## Start
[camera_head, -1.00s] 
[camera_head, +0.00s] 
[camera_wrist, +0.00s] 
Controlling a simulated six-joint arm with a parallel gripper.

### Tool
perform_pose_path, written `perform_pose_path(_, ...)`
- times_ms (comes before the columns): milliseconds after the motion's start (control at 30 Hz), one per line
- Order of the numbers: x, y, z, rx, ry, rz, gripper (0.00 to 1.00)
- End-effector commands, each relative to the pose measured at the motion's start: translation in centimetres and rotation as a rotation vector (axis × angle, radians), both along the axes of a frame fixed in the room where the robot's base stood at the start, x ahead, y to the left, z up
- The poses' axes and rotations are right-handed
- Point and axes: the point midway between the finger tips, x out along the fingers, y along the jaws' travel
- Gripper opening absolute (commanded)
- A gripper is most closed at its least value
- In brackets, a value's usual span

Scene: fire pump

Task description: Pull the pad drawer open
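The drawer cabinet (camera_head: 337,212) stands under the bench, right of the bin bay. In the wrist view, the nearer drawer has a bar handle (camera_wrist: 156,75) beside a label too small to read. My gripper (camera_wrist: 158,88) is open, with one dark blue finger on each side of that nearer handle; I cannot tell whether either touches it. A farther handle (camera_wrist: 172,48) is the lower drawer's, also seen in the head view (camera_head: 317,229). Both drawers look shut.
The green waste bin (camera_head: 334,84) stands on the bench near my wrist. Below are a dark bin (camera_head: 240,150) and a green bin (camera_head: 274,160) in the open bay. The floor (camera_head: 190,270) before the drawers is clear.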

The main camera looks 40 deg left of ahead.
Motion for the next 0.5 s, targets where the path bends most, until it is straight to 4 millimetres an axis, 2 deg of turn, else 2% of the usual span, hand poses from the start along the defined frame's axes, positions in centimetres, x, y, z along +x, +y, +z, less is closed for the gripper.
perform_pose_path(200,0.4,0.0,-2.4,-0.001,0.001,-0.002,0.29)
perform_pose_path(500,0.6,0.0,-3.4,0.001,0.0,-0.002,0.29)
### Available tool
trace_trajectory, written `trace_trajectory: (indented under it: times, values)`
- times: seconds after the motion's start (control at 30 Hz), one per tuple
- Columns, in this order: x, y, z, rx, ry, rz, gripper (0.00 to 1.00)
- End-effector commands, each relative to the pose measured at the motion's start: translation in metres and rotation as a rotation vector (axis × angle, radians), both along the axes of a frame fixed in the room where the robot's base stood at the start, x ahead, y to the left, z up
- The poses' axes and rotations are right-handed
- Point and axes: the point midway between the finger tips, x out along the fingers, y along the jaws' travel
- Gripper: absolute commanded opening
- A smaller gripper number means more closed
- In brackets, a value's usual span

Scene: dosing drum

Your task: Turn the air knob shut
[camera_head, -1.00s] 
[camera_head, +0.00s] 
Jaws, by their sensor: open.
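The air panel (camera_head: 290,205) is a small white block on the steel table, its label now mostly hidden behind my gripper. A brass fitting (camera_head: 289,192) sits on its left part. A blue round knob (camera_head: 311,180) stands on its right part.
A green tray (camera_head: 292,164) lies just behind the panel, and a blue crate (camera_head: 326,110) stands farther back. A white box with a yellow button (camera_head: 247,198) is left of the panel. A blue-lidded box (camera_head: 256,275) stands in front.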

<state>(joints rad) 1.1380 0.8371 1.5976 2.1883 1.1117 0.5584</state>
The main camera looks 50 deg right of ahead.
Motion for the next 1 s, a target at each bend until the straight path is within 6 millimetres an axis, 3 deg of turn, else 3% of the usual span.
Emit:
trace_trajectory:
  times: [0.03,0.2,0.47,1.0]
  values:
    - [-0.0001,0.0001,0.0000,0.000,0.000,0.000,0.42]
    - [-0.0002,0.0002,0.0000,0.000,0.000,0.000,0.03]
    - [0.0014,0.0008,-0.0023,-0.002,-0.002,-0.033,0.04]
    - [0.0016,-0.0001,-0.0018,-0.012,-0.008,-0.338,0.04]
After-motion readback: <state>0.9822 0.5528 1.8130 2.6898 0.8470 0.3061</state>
## End
◆ **Goal**:
Check each line of the entries above, and show every one holding the word "effector".

◆ **Task response**:
- End-effector commands, each relative to the pose measured at the motion's start: translation in centimetres and rotation as a rotation vector (axis × angle, radians), both along the axes of a frame fixed in the room where the robot's base stood at the start, x ahead, y to the left, z up
- End-effector commands, each relative to the pose measured at the motion's start: translation in metres and rotation as a rotation vector (axis × angle, radians), both along the axes of a frame fixed in the room where the robot's base stood at the start, x ahead, y to the left, z up

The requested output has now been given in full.